Grand emprunt : une priorité pour fibrer les zones rentables Novembre 2009
Faut-il d'abord pousser les opérateurs à construire des réseaux mutualisés en fibre optique dans les zones rentables, ou bien aider les collectivités sur des projets faisant de la péréquation entre zones plus ou moins rentables ?
Les rédacteurs du rapport sur le grand emprunt ont privilégié le premier axe en prévoyant d'affecter deux milliards d'euros au très haut débit (action 16), et en indiquant qu'il s'agirait "au moins pour moitié, d'investissements en fonds propres, d'avances remboursables ou de garanties de prêts", et "pour le reste", "de subventions et de bonification de prêts".
Il ne s'agit pas simplement d'un léger plus accordé à l'investissement en zone rentable, car le poids de ces deux zones est sans commune mesure.
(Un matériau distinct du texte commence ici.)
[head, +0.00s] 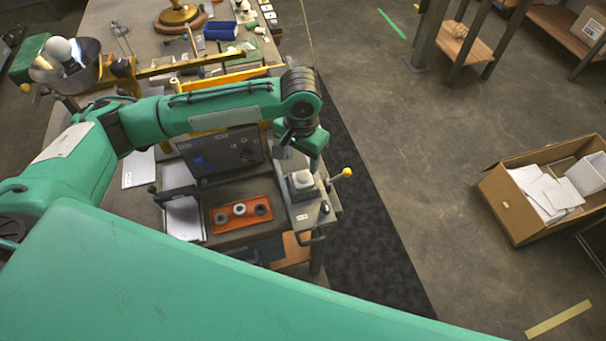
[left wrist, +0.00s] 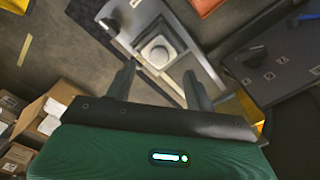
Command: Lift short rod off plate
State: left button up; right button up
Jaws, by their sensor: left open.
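My left gripper (head: 303,158) points down over the right end of the workbench. In the left wrist view its two fingers (left wrist: 160,82) are spread apart with nothing between them. In the head view the white piece (head: 303,180) is just below the gripper, on the grey plate (head: 304,213). I cannot tell whether this piece is the short rod seen end-on; no other short rod is clear on the plate. My right gripper is not in view.
A yellow-knobbed lever (head: 346,173) stands right of the plate. A dark panel box (head: 222,155) stands behind. A cardboard box (head: 512,207) is on the floor at right.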

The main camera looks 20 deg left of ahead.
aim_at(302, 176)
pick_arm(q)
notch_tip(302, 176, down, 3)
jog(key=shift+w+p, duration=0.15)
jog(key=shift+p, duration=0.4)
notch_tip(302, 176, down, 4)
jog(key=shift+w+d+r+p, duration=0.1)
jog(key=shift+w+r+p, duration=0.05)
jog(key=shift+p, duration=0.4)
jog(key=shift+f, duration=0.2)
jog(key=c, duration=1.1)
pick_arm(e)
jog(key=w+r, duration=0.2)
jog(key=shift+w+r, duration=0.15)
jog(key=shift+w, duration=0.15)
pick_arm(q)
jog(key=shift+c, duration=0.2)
On peut estimer que le fibrage de la partie rentable (sous réserve de mutualisation) représente un montant de l'ordre de 4 milliards d'euros ; celui de la zone non rentable nécessite environ 30 milliards, dont 10 de pures subventions (le reste de l'investissement se rentabilisant).
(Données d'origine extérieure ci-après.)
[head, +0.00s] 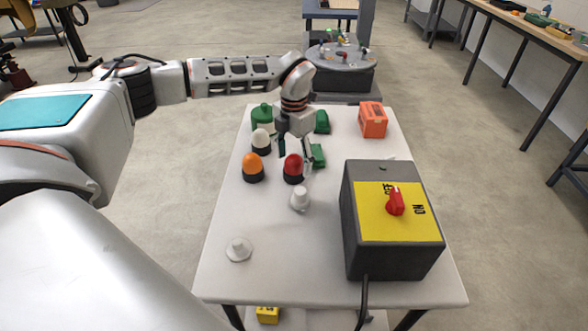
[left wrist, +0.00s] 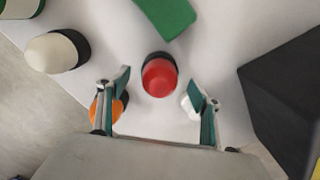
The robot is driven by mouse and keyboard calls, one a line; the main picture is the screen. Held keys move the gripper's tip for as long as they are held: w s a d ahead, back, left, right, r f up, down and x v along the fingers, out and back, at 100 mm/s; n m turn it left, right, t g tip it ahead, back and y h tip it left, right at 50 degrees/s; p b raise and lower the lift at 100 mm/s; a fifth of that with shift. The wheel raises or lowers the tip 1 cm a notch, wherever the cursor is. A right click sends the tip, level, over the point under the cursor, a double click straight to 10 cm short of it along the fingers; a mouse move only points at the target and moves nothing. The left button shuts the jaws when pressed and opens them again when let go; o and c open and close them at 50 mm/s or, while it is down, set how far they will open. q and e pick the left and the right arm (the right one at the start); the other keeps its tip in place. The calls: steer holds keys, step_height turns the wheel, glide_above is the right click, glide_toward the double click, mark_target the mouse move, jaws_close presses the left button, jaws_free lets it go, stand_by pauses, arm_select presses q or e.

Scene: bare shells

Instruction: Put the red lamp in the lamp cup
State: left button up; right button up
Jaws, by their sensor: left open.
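The red lamp (head: 293,168), a red dome on a dark base, stands upright on the white table. My left gripper (head: 294,151) is open, pointing down just behind and above it. In the left wrist view the red lamp (left wrist: 159,78) shows in the gap between the spread fingers, not gripped. A white stepped piece (head: 300,199) stands just in front of the lamp, and a white flanged piece (head: 238,249) lies near the front left. I cannot tell which, if either, is the lamp cup. My right gripper is out of view.
An orange lamp (head: 253,167) and a white lamp (head: 261,140) stand close on the left, with a green lamp (head: 262,114) behind. Green blocks (head: 318,155) lie beside the gripper. A dark switch box (head: 380,262) fills the front right; an orange box (head: 373,120) stands behind.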

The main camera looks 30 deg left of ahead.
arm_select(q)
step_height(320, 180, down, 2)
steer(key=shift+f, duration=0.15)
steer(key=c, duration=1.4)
Autrement dit, l'investissement public national envisagé est très significatif dans les zones rentables, et marginal dans les autres. Ceci est assez conforme avec les orientations du grand emprunt. Il est ainsi précisé que le retour sur investissement sera "à rechercher systématiquement".
Cette orientation est conforme également avec ce qui filtre du dispositif national pour le très haut débit : commencer en lançant des appels à projets de réseaux en monopole sur les zones rentables, auprès des opérateurs privés, accompagnés par l'Etat (apports en capital, bonifications d'intérêts ou garanties d'emprunts, labellisation pour aider à entrer dans les immeubles). Il n'est plus question de grand consortium, mais de simples obligations de proposer un co-investissement aux autres opérateurs.
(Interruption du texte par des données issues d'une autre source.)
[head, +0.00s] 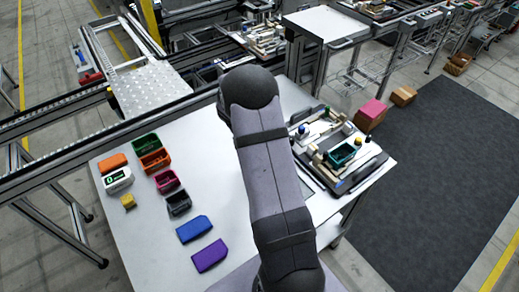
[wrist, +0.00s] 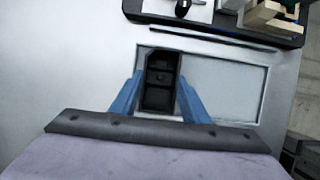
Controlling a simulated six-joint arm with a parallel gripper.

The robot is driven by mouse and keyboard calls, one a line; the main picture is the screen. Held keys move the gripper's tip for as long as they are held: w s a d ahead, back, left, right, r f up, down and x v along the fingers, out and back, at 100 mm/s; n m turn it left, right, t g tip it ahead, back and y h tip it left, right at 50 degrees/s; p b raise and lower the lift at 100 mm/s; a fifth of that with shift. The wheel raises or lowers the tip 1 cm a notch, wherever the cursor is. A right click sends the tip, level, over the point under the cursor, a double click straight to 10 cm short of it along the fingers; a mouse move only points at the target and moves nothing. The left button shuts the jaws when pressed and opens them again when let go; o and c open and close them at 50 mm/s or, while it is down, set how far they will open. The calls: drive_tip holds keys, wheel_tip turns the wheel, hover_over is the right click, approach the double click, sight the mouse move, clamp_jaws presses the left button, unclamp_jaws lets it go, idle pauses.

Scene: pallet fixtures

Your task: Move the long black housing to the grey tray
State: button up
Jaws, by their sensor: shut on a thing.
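My gripper (wrist: 160,74) shows in the wrist view with its two blue fingers on either side of the long black housing (wrist: 160,84). It is shut on the housing, whose open compartments face the camera. The housing is over the left end of the grey tray (wrist: 224,91), a shallow rectangle with a thin rim. I cannot tell whether the housing touches the tray floor. The tray's right part is empty. In the head view my arm hides the gripper, the held housing and most of the tray.
A fixture pallet (head: 338,150) with a teal housing (head: 341,155) stands beyond the tray. On the table's left are orange, green, magenta and dark grey housings (head: 179,203), a white device (head: 118,180), a yellow block (head: 128,201), and blue (head: 194,229) and purple (head: 209,256) covers.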

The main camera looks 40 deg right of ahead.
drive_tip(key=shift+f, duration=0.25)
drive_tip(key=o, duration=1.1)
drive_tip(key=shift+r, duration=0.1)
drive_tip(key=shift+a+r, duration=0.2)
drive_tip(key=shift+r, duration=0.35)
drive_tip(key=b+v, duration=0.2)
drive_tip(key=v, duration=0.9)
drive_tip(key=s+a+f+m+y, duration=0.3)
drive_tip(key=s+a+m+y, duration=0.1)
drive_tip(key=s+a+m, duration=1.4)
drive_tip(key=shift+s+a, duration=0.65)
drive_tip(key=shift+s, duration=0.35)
Avec "le reste", du grand emprunt, au mieux un milliard d'euros, il sera possible d'aider des collectivités qui se lancent dans des projets. Cette somme, non négligeable malgré tout, permet d'amorcer le fonds d'aménagement numérique en cours de discussion au Parlement. A noter cependant que le rapport préconise que le fonds soit géré par une Agence du numérique ; celle-là même qui devait voir le jour au 1er janvier 2009 dans le Plan France Numérique 2012 ? La proposition de loi évoque quand à elle un fonds géré par les acteurs (Etat, collectivités, opérateurs) et la Caisse des Dépôts.
Autre question, comment seront conciliées la recherche "systématique" de retour sur investissement et la "subvention" aux projets des collectivités ? Pour les collectivités, l'investissement dans les réseaux a une certaine pérennité, voire une rentabilité à très long terme, puisqu'elles sont maîtres d'ouvrages et qu'il s'agit de biens de retour. L'Etat voudra-t-il modifier ce modèle pour ses investissements ? Pourquoi pas après tout, si cela lui permet de continuer à faire une péréquation territoriale.
A travers ces mesures l'Etat joue un rôle paradoxal : il favorise l'écrémage des zones rentables. A contrario, le réseau d'initiative publique des Hauts de Seine dégageait 25 millions d'euros des zones rentables pour limiter la subvention à 59 millions d'euros pour couvrir la totalité du département. Un écrémage avec l'appui de l'Etat devrait avoir un corollaire : taxer les opérateurs pour financer la généralisation du très haut débit. Une péréquation dans le temps pour une péréquation dans l'espace.